Having earlier fallen in love with a small Company’s wiki (see blog here) its time to explore one of the challenges in implementing CMMI and process improvement in general for small organisations. But first I want to be crystal clear that I’m defining small in terms of staff numbers. Other, less useful, definitions for process improvement use revenue or other financial measures.
So using my definition its a truism that small companies have small numbers of staff. Now this leads to interesting issues when implementing CMMI practices as the smaller the organisation the more roles individual staff members have to perform. So you’re definitely going to come up against the ‘objectivity’ word here. There are two aspects of CMMI where this presents a challenge; namely monitoring and controlling process activities and the evaluation of process and products.

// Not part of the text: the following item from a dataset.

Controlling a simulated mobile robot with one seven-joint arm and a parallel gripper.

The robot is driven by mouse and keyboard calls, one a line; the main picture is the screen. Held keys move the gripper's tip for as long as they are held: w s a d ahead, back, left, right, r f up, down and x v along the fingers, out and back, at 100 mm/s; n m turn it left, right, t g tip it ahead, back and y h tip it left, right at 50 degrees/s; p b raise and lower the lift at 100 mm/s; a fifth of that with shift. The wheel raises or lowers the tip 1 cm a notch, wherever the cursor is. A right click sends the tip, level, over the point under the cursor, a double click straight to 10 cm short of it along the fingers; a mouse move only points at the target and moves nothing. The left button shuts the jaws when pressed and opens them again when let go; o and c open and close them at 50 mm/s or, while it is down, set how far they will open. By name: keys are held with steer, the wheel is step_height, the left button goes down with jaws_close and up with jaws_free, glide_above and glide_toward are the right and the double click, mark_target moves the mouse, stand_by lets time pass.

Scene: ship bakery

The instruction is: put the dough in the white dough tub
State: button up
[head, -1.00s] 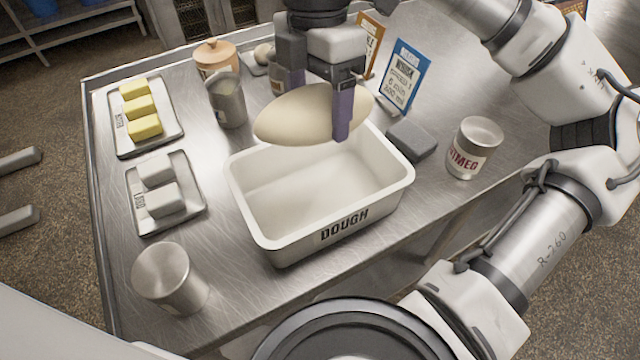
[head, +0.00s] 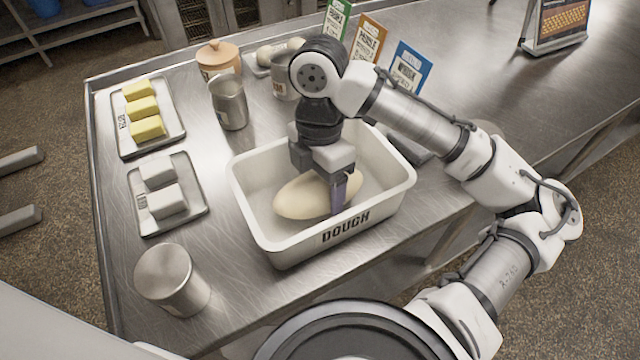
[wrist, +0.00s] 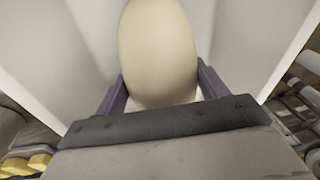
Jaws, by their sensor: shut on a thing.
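The pale oval dough (head: 302,197) is inside the white dough tub (head: 400,197), low down between its walls. The tub's front bears the word DOUGH. My gripper (head: 333,192) points down into the tub and is shut on the dough. In the wrist view the dough (wrist: 157,50) sits between the two purple fingers of my gripper (wrist: 160,90), with white tub walls around it. Whether the dough touches the tub floor is hidden.
Left of the tub are a tray of yellow blocks (head: 143,105), a tray of white blocks (head: 166,201) and a metal canister (head: 171,279). Behind stand a metal jug (head: 230,104) and a lidded pot (head: 217,60). Recipe cards (head: 409,68) stand behind right.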

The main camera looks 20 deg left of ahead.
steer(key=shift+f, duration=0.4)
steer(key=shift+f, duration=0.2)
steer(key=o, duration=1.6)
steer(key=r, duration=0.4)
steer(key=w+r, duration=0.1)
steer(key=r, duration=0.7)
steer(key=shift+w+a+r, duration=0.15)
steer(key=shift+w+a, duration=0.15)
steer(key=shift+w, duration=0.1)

In a small company I recently helped with implementing CMMI the QA manager was accountable for measurements and reporting, product and process evaluation activities, configuration management and supplier management. For many of these he was also responsible for doing the work and thus had to monitor and control his own activities. This was particularly acute for measurement and reporting as he would collect the data, analyse it and report on it. To gain some level of objectivity, measurements of the process were implemented and reported to the Company’s CTO, so to some extent the organisations head will be monitoring the monitoring and control.
The challenge of objectivity also arises with the PPQA (Process & Product Quality Assurance) process area requiring processes and work products to be objectively evaluated. Small organisations are likely not to have the resources to carry out process evaluations and, even if they do have the resources, they tend not to be independent of the functional area being evaluated. One way to overcome is to create process checklist questions for the process evaluations. This ensures consistency and some level of objectivity. In the case of the small company I was helping they decided to outsource the process evaluation activities to Lamri as these were scheduled to be carried out on a quarterly basis. The work product evaluation activities also used checklists to ensure consistency and objectivity.
In addition small organisations implementing process improvement are far more sensitive to planned and unplanned resource absence (holidays, training sickness, etc) than larger organisations. With larger staff numbers its relatively easier to replace or appoint deputies from within the organisation whereas for small organisations there is no depth or width of the resource pool. To mitigate this I would suggest having more than one process champion and distribute, as far as possible, the process responsibility within the organisation.
With good planning and deployment of pragmatic processes, small organisations can successfully overcome the resource challenge to successfully implement CMMI.